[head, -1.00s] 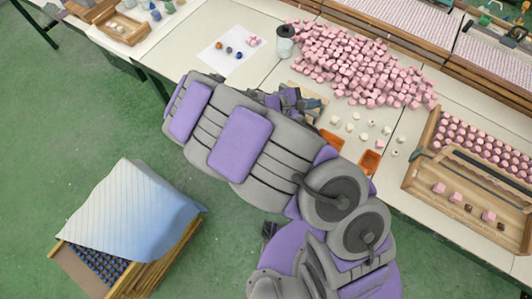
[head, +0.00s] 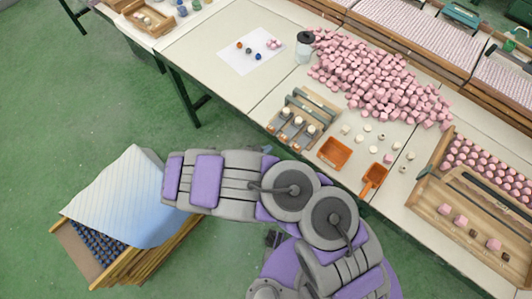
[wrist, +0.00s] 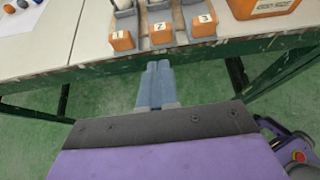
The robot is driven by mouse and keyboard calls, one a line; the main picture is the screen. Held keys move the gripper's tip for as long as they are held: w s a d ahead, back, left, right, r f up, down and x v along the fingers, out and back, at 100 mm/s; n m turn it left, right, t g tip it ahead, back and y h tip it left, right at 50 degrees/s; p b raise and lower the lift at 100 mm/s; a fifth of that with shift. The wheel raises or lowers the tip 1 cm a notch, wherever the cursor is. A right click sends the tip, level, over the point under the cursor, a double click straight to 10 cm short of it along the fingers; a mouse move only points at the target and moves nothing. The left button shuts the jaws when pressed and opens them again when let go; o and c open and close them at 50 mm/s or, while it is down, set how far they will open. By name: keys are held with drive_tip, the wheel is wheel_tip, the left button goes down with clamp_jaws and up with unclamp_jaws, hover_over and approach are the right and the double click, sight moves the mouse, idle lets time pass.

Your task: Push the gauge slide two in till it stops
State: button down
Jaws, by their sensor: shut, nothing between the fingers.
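The gauge (head: 318,104) lies near the table's front edge, with three grey slides side by side. In the wrist view their orange end blocks face me: block one (wrist: 122,41), block two (wrist: 161,34) and block three (wrist: 203,25). Pale round pieces sit on the slides. I cannot tell how far in each slide is. My gripper (wrist: 160,66) is shut and empty, its blue-grey fingers pointing toward block two. The tips show just below block two, in front of the table edge, with a gap between.
An orange tray (head: 334,153) and an orange scoop (head: 374,178) lie right of the gauge, with loose pale pieces behind. A heap of pink pieces (head: 375,82) covers the table beyond. The green table edge (wrist: 230,47) runs below the blocks.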

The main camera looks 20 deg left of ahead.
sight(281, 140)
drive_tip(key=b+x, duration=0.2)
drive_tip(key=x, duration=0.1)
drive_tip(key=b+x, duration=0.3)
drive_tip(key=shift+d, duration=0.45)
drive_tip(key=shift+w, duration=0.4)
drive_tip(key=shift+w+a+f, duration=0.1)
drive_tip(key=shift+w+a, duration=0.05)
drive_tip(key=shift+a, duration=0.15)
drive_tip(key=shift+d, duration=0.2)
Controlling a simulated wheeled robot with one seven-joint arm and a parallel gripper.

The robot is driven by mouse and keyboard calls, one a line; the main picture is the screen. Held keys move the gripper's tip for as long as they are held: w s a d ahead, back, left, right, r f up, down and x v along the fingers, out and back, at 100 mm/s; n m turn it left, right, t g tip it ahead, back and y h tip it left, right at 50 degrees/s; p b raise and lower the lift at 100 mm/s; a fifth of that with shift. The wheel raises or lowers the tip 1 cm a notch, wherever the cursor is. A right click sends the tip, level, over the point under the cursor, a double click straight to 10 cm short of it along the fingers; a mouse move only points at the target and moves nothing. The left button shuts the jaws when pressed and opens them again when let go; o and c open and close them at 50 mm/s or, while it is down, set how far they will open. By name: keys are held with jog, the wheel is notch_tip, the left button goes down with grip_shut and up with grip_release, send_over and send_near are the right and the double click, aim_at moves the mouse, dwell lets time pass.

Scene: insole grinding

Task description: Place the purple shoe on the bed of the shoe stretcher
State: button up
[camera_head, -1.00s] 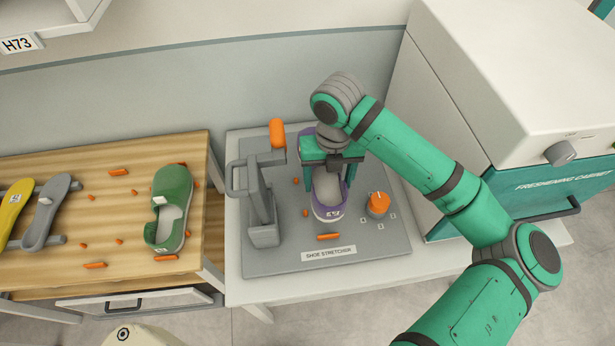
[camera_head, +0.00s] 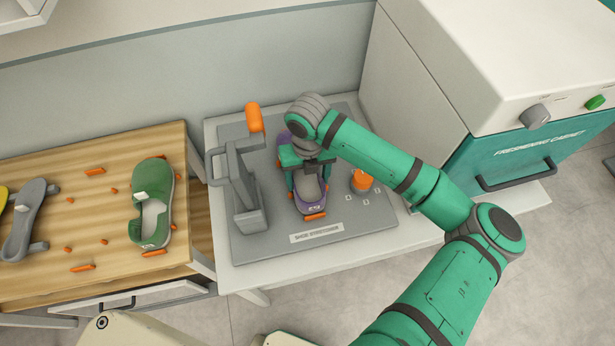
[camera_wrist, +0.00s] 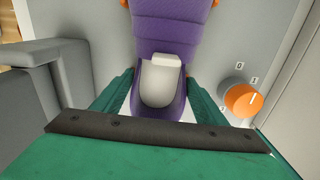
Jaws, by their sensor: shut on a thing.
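The purple shoe (camera_head: 313,207) is over the middle of the shoe stretcher's grey bed (camera_head: 270,243), toe to the back and heel to the front. Its heel is close to the orange marker (camera_head: 316,216) on the bed. I cannot tell whether its sole touches the bed. My gripper (camera_head: 309,186) is shut on the shoe, with green fingers on both sides of its heel part. In the wrist view, the purple shoe (camera_wrist: 171,33) shows its pale opening between the fingers (camera_wrist: 158,95). My wrist hides part of the shoe in the head view.
The stretcher's grey lever frame with an orange handle (camera_head: 254,117) stands left of the shoe. An orange knob (camera_head: 361,180) is close on the right. A green shoe (camera_head: 152,205) lies on the wooden table at left. The freshening cabinet (camera_head: 530,150) stands at right.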

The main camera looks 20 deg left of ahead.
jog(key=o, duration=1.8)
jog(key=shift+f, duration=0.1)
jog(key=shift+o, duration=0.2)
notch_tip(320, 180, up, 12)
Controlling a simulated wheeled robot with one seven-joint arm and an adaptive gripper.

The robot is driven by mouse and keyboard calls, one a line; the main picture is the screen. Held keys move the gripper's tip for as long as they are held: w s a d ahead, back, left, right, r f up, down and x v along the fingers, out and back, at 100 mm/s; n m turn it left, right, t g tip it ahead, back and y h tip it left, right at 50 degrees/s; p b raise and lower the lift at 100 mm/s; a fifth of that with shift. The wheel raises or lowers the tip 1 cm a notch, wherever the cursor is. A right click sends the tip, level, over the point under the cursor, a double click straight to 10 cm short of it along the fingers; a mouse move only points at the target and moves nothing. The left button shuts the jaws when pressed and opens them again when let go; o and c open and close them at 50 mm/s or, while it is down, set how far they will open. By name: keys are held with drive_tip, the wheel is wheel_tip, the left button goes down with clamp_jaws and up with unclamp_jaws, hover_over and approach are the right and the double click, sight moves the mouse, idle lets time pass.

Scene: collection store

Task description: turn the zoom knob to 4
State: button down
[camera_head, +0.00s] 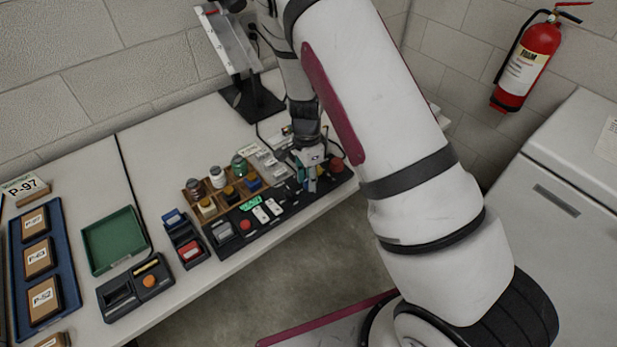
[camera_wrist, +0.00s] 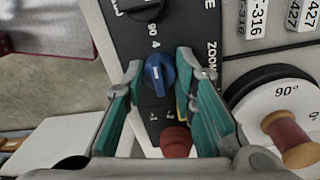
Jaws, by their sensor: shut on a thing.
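The zoom knob (camera_wrist: 160,74) is blue with a white pointer line, on a dark panel (camera_wrist: 150,40) lettered ZOOM, in the wrist view. The pointer's exact heading is hard to read. My gripper (camera_wrist: 163,67) has its teal-padded fingers on either side of the knob and is shut on it. In the head view my gripper (camera_head: 312,160) is over the right end of the black control panel (camera_head: 285,212) and hides the knob.
A red knob (camera_wrist: 176,141) is close below the zoom knob, between the fingers. A white dial marked 90° (camera_wrist: 285,98) is to the right. In the head view, a wooden rack (camera_head: 228,190) of jars stands behind the panel. A green tray (camera_head: 113,240) is at left.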

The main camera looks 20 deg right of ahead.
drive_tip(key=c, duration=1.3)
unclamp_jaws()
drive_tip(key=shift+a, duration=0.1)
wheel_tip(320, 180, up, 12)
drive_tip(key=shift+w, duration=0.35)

* [AIM] Copy every line of the records above that contains "simulated".

* [EXERCISE OUTPUT]
Controlling a simulated wheeled robot with one seven-joint arm and a parallel gripper.
Controlling a simulated wheeled robot with one seven-joint arm and an adaptive gripper.

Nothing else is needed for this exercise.